Armenian-French photographer Bardig Kouyoumdjian shared his 2007 photographic journey back to the area of his ancestors, documenting and photographing the sites in the southern desert, where the Turks force-marched many Armenians, only to perish without food or water.
Kouyoumdjian said he might have the only photographic history of the survivors’ monuments and shrines in that area.
“Since published, ISIS has destroyed all of them. They don’t exist anymore,” he said. (Turkish Armenians were Christians, thus the destruction by ISIS forces in the now-occupied areas along the Iranian and Georgian borders.)

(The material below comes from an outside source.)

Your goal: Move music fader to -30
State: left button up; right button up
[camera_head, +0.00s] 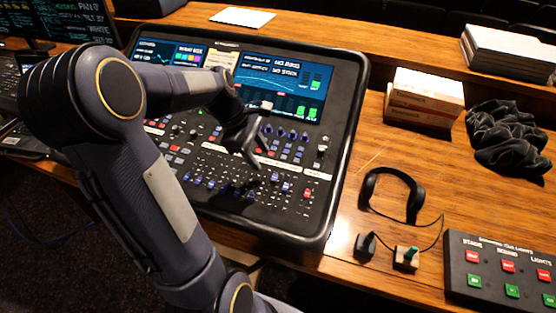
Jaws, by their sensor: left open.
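The mixing desk (345,150) is a black console with screens at its top and rows of knobs, buttons and faders below. My left arm comes in from the left and crosses the desk. My left gripper (262,158) is open and empty over the middle of the panel, above the control rows. I cannot tell whether its fingertips touch the panel. Blue fader caps (232,187) stand in a row along the lower panel. The labels are too small to read, so I cannot tell which is the music fader. My arm hides the desk's left part. My right gripper is not in view.
A button box (500,270) is at the lower right.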

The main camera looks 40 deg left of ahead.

Author Dawn Anahid MacKeen relayed her personal journey. In her 2016 book The Hundred Year Walk, she describes her grandfather’s fleeing to the Euphrates River area, where a Muslim sheik took him in. To research the book, MacKeen walked the same route her grandfather was forced to travel to escape death. She found the family of the sheik who had protected her grandfather.
Nalbandian says that even today, “You can be jailed in Turkey for even mentioning the genocide.”
Panelist said the annual remembrance began on the 50th anniversary in 1965. “We knew our ancestors had dark secrets, but no one talked about it back then,” said Nalbandian, who remembers his grandfather sometimes having a “sad, far away look.”
Nalbandian concluded the session, quoting a line from the play, reminding the audience, “We must never forget. This is what mankind is capable of.” Nalbandian said he thinks continuing to remember, “Speaks to the resiliency of the human spirit; that families go on despite horrible conditions.”
Historical footnote: To date, only 27 countries have formally recognized the Armenian genocide as historical fact. Turkey continues to deny that its former government systematically tried to exterminate its minority population of Armenians, who had lived in the area since 2500 BC. The Turkish Ottoman Empire collapsed in 1923, partially due to its alignment with Germany in WWI.